• What you have to do
Keep only the lines where "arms" appears.

++++

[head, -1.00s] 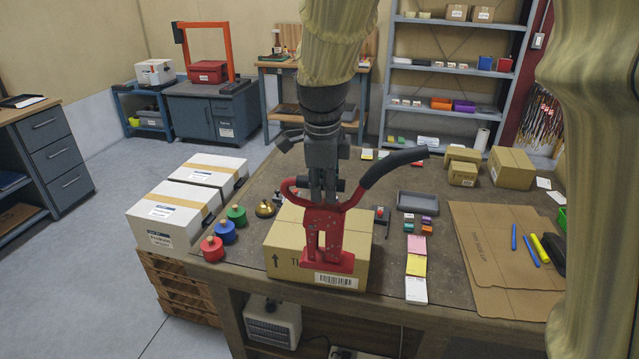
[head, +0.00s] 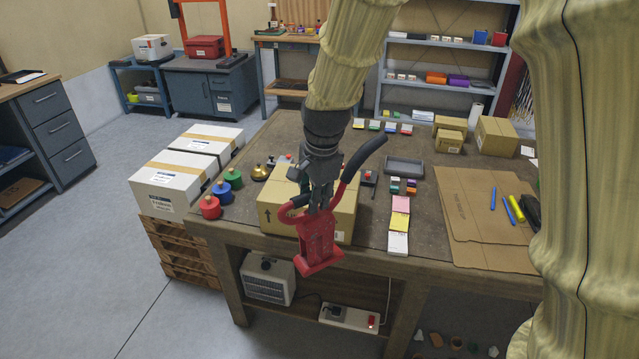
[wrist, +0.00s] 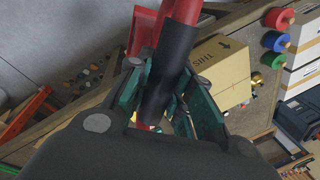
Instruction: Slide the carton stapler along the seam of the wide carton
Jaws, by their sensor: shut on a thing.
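The red carton stapler (head: 318,244) with its black curved handle (head: 366,156) is held in my gripper (head: 320,190). In the head view the stapler hangs tilted in front of the wide carton (head: 345,215) and covers part of its front face. Its base reaches past the table's front edge. Whether it touches the carton cannot be told. In the wrist view my gripper's green fingers (wrist: 165,92) are shut around the stapler's black grip (wrist: 170,75). The carton (wrist: 216,72) shows there to the right of the stapler, with printed lettering.
Red, blue and green knobbed weights (head: 222,193) stand left of the carton. Notes and cards (head: 399,222) lie to its right, beside flat cardboard (head: 480,215). A grey tray (head: 404,167) sits behind. White boxes (head: 170,185) stand on pallets at left.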

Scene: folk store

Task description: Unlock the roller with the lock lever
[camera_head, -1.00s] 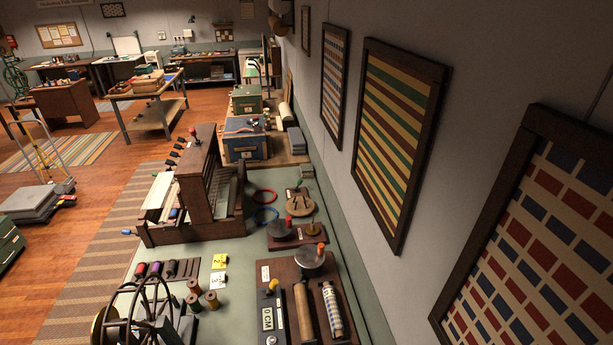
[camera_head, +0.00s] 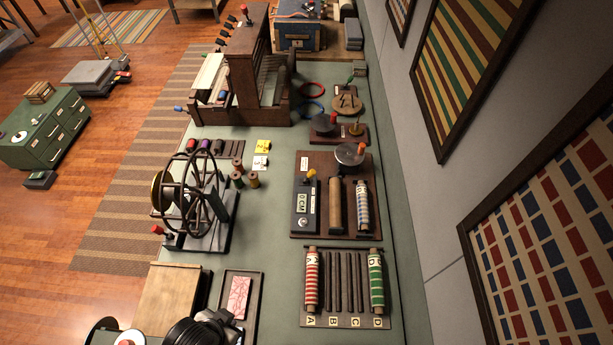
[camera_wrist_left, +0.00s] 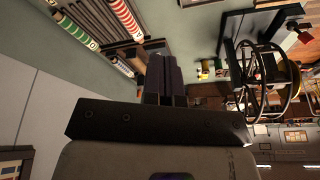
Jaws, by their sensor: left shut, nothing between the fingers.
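A dark wooden board (camera_head: 298,226) on the green bench carries a wooden roller (camera_head: 335,205) and a roller with patterned cloth (camera_head: 363,206). Beside them is a black unit (camera_head: 305,210) reading "0 CM", with a yellow-knobbed lever (camera_head: 310,175). A grey disc (camera_head: 349,154) with an orange knob (camera_head: 361,148) is behind the rollers. I cannot tell which part is the lock lever. My left gripper (camera_wrist_left: 165,70) is shut and empty in the wrist view, above the bench. In the head view, a black part of my left arm shows at the bottom edge. My right gripper is out of view.
A rack of striped rolls marked A to D (camera_head: 343,285) lies in front of the board. A spoked wheel (camera_head: 186,190) stands at left, a loom (camera_head: 243,80) behind. A wall with framed textiles (camera_head: 465,55) bounds the right. Some bench top (camera_head: 255,225) is bare.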

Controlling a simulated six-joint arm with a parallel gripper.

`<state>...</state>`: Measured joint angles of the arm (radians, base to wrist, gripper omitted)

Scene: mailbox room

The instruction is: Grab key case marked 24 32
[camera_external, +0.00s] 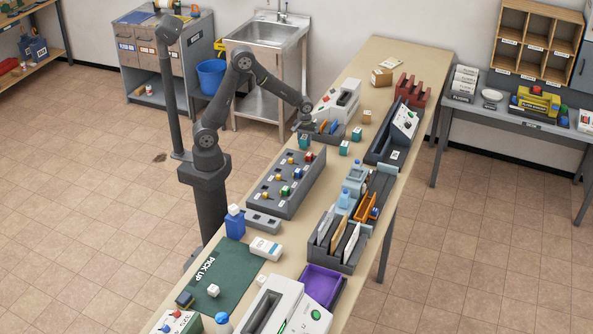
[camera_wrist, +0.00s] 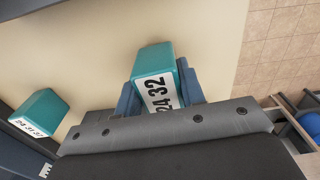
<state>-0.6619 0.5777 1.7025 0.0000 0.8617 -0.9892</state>
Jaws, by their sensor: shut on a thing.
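In the wrist view a teal key case (camera_wrist: 153,60) with a white label reading 24 32 sits between the two blue-grey fingers of my gripper (camera_wrist: 160,88). The fingers are shut on its sides, and its lower end is hidden behind the gripper body. I cannot tell whether it touches the table. A second teal case (camera_wrist: 42,113), with a longer number on its label, stands apart to the left.
The long table (camera_external: 375,58) carries a dark tray with colored items, a white device (camera_external: 341,100), a grey key panel (camera_external: 284,187) and a black sloped unit (camera_external: 397,133). Other teal cases (camera_external: 344,147) stand nearby. A blue bucket (camera_external: 211,74) is on the left, off the table.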

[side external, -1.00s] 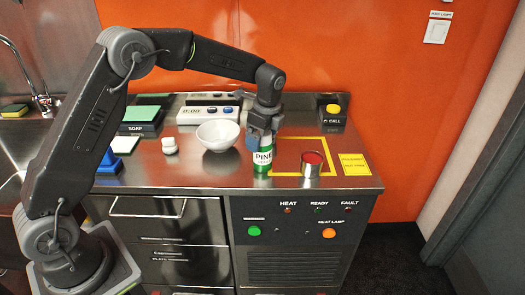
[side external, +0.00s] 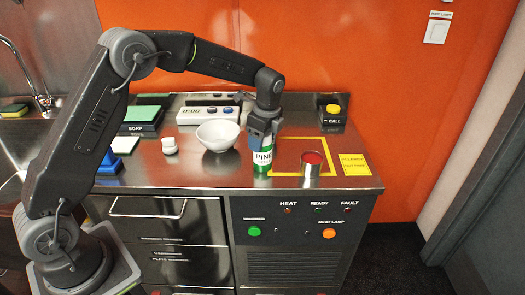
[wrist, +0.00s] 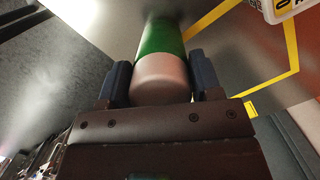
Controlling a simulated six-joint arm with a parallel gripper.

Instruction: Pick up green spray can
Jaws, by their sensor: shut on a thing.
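The green spray can (side external: 262,164) has a white label reading "PINE" and stands upright on the steel counter, just left of the yellow-taped square. My gripper (side external: 262,137) points down over it and is shut around its upper part. In the wrist view, the can (wrist: 162,55) shows a green body and a pale top end, with the blue fingers of my gripper (wrist: 161,82) on both sides. The can's top is hidden by the gripper in the side view.
A red-topped tin (side external: 311,165) stands close to the can's right. A white bowl (side external: 217,136) sits to its left, with a small white object (side external: 169,146) beyond. A call button box (side external: 333,118) stands at the back right. The counter's front strip is clear.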

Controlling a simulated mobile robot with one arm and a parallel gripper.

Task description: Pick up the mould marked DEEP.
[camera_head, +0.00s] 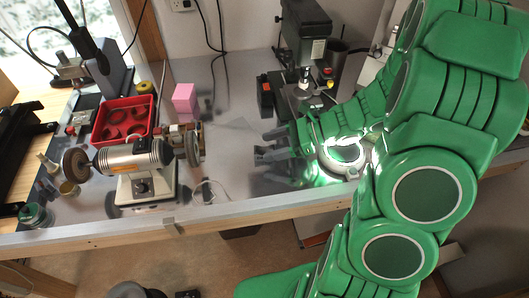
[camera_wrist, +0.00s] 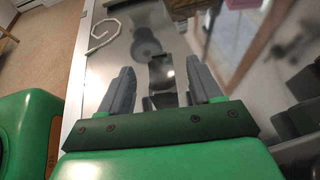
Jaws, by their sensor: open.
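I cannot read the mark DEEP anywhere, and I cannot tell which thing is the mould. My gripper (camera_head: 260,146) is low over the metal bench top, right of the bench grinder, with its fingers pointing left. In the wrist view my gripper (camera_wrist: 160,67) is open, its two grey fingers spread.
A bench grinder (camera_head: 135,158), a red tray (camera_head: 124,119) with dark rings and a pink block (camera_head: 185,98) stand left of my gripper. A grey drill-press-like machine (camera_head: 305,38) stands behind.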

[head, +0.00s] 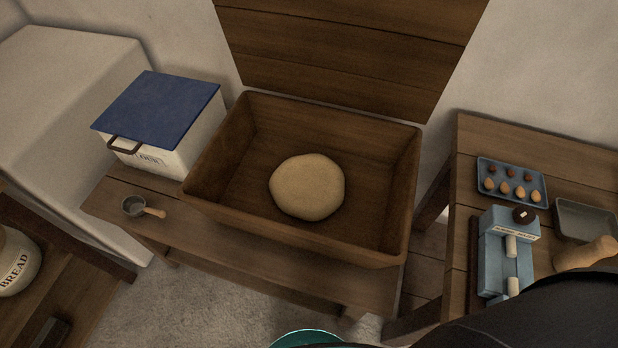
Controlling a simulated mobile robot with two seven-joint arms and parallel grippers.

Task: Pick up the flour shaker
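I cannot make out a flour shaker in the head view. A white bin (190,140) with a blue lid and partly readable lettering stands at the left end of the wooden bench (230,243). A small grey metal cup with a wooden handle (133,206) lies in front of it; it looks like a scoop. A round ball of dough (308,187) rests in the wooden trough (290,238). Neither of my grippers is in view.
A wooden table (471,160) at right holds a tray with several small round pieces (511,180), a light blue device (505,260), a grey pan (586,218) and a partly hidden wooden object (588,254). A BREAD container (17,262) stands at far left.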

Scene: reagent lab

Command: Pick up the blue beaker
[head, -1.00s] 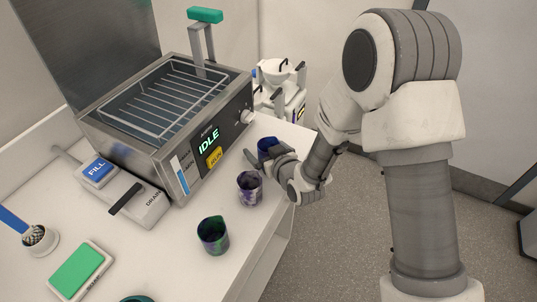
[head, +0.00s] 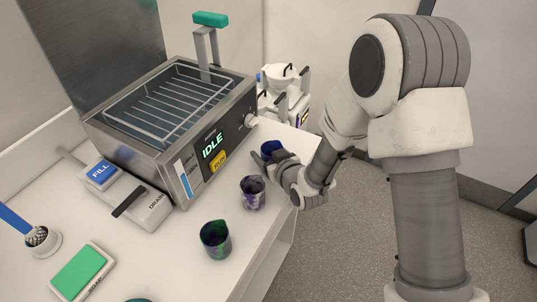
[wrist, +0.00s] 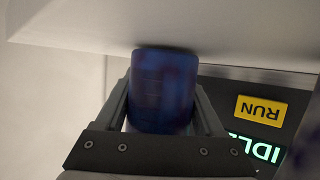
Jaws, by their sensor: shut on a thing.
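The blue beaker (head: 270,148) stands near the back right of the white counter, partly hidden behind my gripper (head: 268,160) in the head view. In the wrist view the blue beaker (wrist: 163,88) fills the space between my two fingers (wrist: 165,110). My gripper is shut on it. The beaker's far end is close to the pale surface in the wrist view; I cannot tell whether it touches.
A purple-stained beaker (head: 252,193) stands just in front of my gripper, and a green-purple beaker (head: 215,239) farther forward. The steel bath with its IDLE panel (head: 212,146) stands left. A white device (head: 284,95) is behind. The counter's right edge is close.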

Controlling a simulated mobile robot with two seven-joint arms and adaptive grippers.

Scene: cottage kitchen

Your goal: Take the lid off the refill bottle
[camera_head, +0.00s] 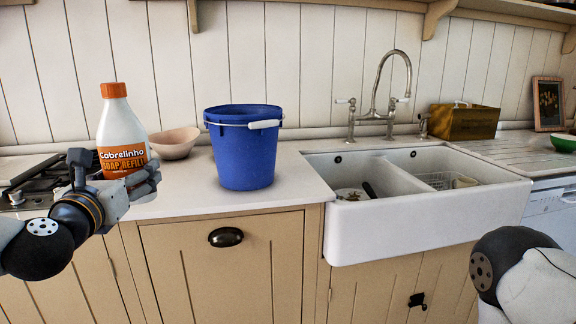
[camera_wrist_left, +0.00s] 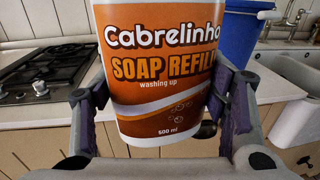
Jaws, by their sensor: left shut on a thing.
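The refill bottle (camera_head: 122,136) is white with an orange "Cabrelinho Soap Refill" label and stands upright at the left in the head view. Its orange lid (camera_head: 113,90) is on top. My left gripper (camera_head: 116,180) is shut on the bottle's lower part, one finger on each side. In the left wrist view the bottle (camera_wrist_left: 165,65) fills the space between the fingers (camera_wrist_left: 160,110); its lid is out of that frame. The bottle's base is hidden in the head view, so I cannot tell there if it touches the counter. My right gripper is out of view.
A blue bucket (camera_head: 243,150) stands on the counter right of the bottle. A pinkish bowl (camera_head: 175,143) sits behind, and a stove (camera_head: 40,180) lies left. A white double sink (camera_head: 430,225) holds dishes. The counter front (camera_head: 180,205) is clear.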

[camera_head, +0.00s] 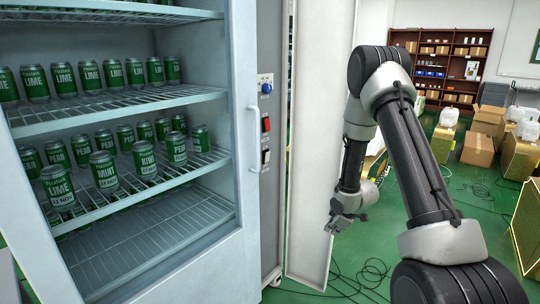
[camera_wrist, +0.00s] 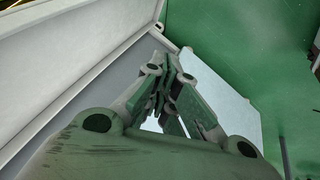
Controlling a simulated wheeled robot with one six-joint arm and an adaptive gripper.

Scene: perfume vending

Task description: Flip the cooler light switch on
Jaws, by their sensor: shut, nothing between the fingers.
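The cooler (camera_head: 250,200) stands at the left in the head view, with cans on its shelves. Its grey side panel holds a blue round control (camera_head: 266,88), a red switch (camera_head: 265,124) and a black switch or socket (camera_head: 265,157) in a column. Labels are too small to read, and I cannot tell which one is the light switch or its position. My gripper (camera_head: 345,222) hangs low, right of the panel and well below the controls, apart from them. In the wrist view my gripper (camera_wrist: 170,88) has its fingers together, with nothing between them. No switch shows there.
A tall white door or panel (camera_head: 318,150) stands open between the controls and my gripper. Black cables (camera_head: 355,275) lie on the green floor. Cardboard boxes (camera_head: 478,150) and a shelf unit (camera_head: 445,65) stand at the back right. A white handle (camera_head: 253,140) runs along the cooler front.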

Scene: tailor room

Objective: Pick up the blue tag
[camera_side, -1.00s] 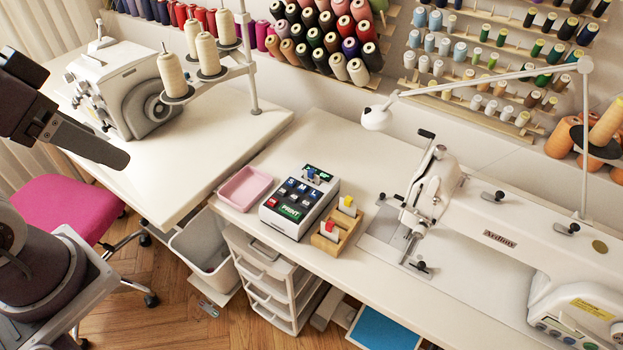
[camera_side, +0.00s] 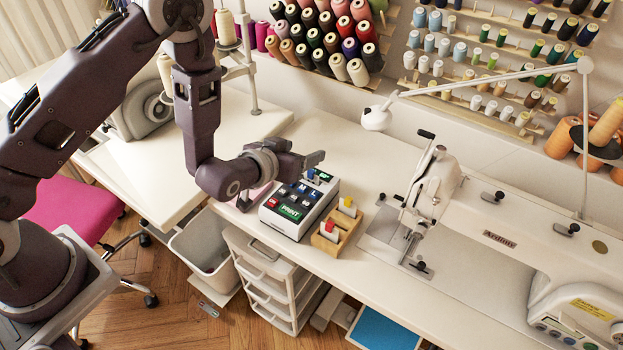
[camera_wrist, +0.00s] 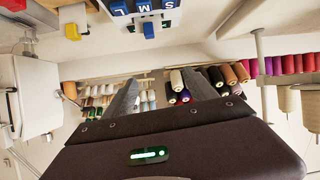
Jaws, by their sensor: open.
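The blue tag (camera_side: 311,175) stands upright at the far end of the label printer (camera_side: 290,222), in the side view. In the wrist view a blue piece (camera_wrist: 148,30) shows by the S, M and L keys and looks like the tag. My gripper (camera_side: 317,158) is just above and behind the tag in the side view, apart from it as far as I can tell. In the wrist view its two fingers (camera_wrist: 160,78) are spread with nothing between them.
A wooden holder (camera_side: 335,237) right of the printer carries a red tag (camera_side: 329,226) and a yellow tag (camera_side: 348,203). The sewing machine (camera_side: 440,190) stands further right. A thin lamp arm (camera_side: 480,80) crosses above. My arm mostly hides the pink tray left of the printer.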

++++

• Written response
Controlling a simulated mobile robot with two seven-joint arms and parallel grippers.
Controlling a simulated mobile robot with two seven-joint arms and adaptive grippers.

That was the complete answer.